WHAT TO DO:
Pictures in the data should be dropped; transcribe exactly the lines from the one that has "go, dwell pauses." through the one that has "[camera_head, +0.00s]".

____

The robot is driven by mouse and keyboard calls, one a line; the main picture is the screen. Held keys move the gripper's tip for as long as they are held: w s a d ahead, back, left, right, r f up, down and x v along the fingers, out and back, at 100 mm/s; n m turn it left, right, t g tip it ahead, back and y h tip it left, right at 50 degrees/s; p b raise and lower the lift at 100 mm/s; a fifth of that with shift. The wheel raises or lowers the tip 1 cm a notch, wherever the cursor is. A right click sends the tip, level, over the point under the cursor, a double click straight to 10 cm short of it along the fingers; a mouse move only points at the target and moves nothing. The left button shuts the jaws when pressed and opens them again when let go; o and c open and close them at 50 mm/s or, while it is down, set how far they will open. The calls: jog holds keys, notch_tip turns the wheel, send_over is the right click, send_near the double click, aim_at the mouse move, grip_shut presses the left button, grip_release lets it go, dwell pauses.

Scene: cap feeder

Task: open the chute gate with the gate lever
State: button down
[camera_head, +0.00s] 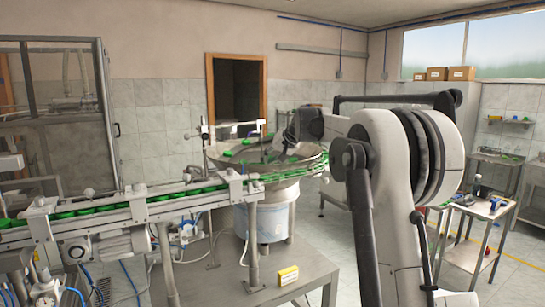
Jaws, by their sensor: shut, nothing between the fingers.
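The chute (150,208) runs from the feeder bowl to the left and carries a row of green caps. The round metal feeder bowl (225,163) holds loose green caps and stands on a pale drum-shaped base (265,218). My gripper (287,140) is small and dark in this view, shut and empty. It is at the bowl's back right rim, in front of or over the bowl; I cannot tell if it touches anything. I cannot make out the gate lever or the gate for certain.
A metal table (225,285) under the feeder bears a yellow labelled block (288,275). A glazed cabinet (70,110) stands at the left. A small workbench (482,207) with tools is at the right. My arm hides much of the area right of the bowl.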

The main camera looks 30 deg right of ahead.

____

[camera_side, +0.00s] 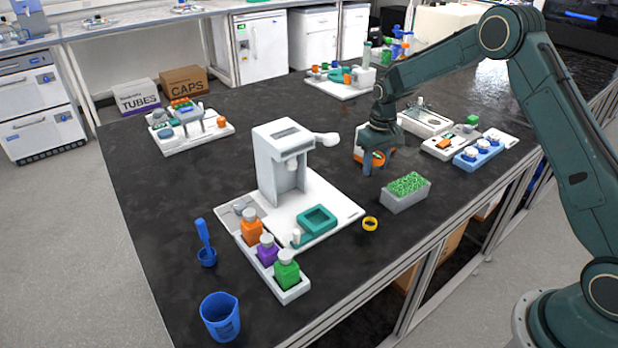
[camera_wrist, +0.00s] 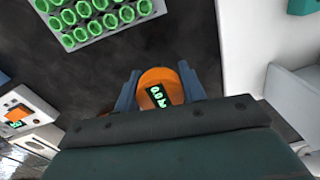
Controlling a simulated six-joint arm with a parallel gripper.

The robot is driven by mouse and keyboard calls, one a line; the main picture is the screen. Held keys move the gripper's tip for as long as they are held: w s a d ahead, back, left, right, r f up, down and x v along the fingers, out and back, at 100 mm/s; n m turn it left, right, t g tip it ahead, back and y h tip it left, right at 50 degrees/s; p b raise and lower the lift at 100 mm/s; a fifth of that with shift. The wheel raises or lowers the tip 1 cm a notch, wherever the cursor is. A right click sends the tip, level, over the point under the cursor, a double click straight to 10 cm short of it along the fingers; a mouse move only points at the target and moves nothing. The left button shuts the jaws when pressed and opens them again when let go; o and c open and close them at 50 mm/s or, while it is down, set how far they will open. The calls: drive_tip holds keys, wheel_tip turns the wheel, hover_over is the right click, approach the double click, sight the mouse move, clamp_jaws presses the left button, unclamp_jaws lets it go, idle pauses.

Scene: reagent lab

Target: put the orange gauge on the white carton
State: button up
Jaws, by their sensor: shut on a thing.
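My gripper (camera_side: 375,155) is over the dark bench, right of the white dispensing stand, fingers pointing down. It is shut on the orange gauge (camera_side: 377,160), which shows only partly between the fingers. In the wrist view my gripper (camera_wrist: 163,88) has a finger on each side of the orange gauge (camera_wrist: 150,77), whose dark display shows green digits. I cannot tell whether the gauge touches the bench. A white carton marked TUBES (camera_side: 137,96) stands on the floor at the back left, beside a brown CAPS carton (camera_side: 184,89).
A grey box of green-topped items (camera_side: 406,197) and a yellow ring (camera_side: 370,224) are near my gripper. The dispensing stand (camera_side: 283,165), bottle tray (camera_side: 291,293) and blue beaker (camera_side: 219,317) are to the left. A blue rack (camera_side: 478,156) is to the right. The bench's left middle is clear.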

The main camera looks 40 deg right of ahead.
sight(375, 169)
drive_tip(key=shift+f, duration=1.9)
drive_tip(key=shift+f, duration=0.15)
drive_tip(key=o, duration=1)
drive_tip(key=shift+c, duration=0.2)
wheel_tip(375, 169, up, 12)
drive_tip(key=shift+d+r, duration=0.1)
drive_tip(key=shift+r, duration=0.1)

____

CORRECT RESPONSE:
The robot is driven by mouse and keyboard calls, one a line; the main picture is the screen. Held keys move the gripper's tip for as long as they are held: w s a d ahead, back, left, right, r f up, down and x v along the fingers, out and back, at 100 mm/s; n m turn it left, right, t g tip it ahead, back and y h tip it left, right at 50 degrees/s; p b raise and lower the lift at 100 mm/s; a fifth of that with shift. The wheel raises or lowers the tip 1 cm a notch, wherever the cursor is. A right click sends the tip, level, over the point under the cursor, a double click straight to 10 cm short of it along the fingers; a mouse move only points at the target and moves nothing. The left button shuts the jaws when pressed and opens them again when let go; o and c open and close them at 50 mm/s or, while it is down, set how far they will open. The calls: jog holds keys, notch_tip turns the wheel, send_over is the right click, send_near the double click, aim_at the mouse move, grip_shut presses the left button, grip_release lets it go, dwell pauses.

Scene: cap feeder

Task: open the chute gate with the gate lever
State: button down
[camera_head, +0.00s] 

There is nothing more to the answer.